In English, the name of document that entitles someone to drive a vehicle differs, with around generally 6 permutations. Driving/Driver/Driver’s and licence/license.

As a noun, “licence” is generally how you would spell the verb using British English, whereas in American English the noun is spelled the same as the verb; “license”.

Driving vs. “Driver’s” is more subjective in my opinion. It is an authorisation for the act of driving, so it being a “Driving” licence/license is logical. As the same time, the document is in the possession of the driver, so “Driver’s” is also equally as valid. A handful of countries use “Drivers”, which is just sloppy, as it doesn’t make any grammatical sense.

I tried my best to compile data on all countries which mention the document in English. In Australia, Canada and the US, licences are issued by state/territory, so I’ve included their differences.
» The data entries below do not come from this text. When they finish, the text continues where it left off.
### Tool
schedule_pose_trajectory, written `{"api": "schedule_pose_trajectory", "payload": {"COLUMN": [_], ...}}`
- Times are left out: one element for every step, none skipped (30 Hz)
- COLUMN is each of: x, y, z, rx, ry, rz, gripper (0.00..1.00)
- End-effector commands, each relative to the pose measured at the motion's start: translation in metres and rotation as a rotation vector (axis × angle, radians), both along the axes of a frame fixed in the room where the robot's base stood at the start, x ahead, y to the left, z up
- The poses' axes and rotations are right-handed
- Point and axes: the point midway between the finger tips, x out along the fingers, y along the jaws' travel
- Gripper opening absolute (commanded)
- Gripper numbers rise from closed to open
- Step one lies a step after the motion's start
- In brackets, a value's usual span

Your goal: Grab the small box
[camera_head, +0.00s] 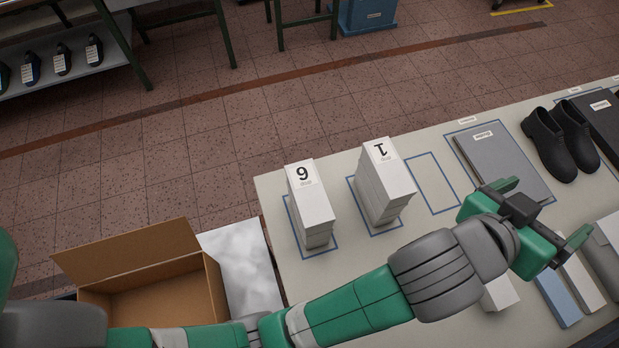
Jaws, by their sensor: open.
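My gripper (553,206) is open and appears empty, its green fingers spread above the right part of the table. No single object is clearly marked as the small box. A white box-like piece (500,293) lies below my gripper and wrist, partly hidden by the arm. A white stack labelled 6 (314,213) and a white stack labelled 1 (382,188) stand upright to the left of the gripper, apart from it. A narrow pale piece (580,285) and a blue-grey piece (558,299) lie side by side below the gripper.
The pale table (420,145) has blue outlined areas, one empty (432,183). A grey flat case (500,162) and black boots (562,140) lie beyond the gripper. An open cardboard box (150,270) stands at lower left. A shelf with shoes (62,60) is at upper left.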

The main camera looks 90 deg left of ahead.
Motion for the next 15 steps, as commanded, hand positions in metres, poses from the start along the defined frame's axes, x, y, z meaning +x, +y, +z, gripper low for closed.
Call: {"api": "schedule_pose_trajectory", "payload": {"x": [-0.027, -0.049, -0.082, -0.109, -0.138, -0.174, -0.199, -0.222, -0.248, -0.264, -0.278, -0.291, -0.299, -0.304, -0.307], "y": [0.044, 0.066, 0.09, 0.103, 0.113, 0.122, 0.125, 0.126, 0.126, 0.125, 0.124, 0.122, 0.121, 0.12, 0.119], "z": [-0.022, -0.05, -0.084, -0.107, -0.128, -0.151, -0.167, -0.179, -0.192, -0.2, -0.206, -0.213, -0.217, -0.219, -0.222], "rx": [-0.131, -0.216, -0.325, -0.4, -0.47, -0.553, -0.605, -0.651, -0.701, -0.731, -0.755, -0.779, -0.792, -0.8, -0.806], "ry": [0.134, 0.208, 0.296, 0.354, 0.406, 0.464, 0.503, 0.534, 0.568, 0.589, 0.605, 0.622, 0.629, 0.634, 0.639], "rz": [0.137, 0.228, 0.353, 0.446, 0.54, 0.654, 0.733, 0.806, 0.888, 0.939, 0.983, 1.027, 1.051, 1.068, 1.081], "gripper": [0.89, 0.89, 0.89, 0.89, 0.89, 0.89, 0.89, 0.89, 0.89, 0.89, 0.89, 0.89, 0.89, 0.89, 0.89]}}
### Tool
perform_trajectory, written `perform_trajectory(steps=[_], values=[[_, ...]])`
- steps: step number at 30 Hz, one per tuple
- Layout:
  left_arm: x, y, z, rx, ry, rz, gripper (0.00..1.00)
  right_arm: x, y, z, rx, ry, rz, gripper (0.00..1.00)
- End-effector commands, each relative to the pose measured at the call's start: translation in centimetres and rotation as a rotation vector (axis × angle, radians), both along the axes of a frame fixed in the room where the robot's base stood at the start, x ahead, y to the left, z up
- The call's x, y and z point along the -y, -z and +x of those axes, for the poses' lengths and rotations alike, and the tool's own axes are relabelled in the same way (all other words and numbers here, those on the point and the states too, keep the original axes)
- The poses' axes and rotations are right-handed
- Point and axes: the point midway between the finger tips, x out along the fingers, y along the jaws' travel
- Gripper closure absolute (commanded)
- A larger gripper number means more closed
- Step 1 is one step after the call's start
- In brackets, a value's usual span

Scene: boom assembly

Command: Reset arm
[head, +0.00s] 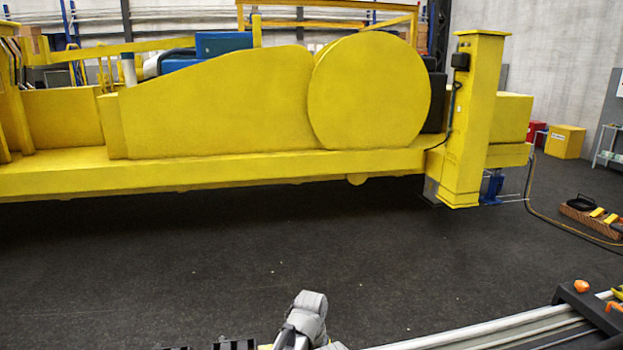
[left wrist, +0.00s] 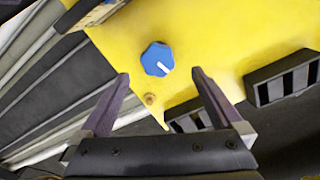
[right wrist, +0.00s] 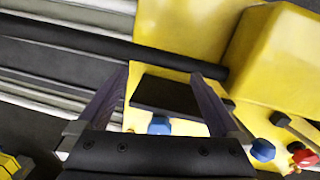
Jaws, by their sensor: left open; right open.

I only included countries for which an English version of the name is on the actual licence. On many EU licences, the English is written very faintly on backgrounds. For many smaller countries I couldn’t find examples of the document. In South America, ‘Licencia de conducir” was most common, but a few permutations in Spanish. On the African continent, the French “Permis de conduire” was also fairly common. Multi-language licences with English, French and other languages was also common. I only picked out the English translation for this map.

In my subjective opinion, “Driving licence” feels most right; but as this map illustrates, it’s a diverse interpretation. For licence/license, the difference between C/S is almost indistinguishable in a small font and in spoken word. Some evident US/UK influence on the map.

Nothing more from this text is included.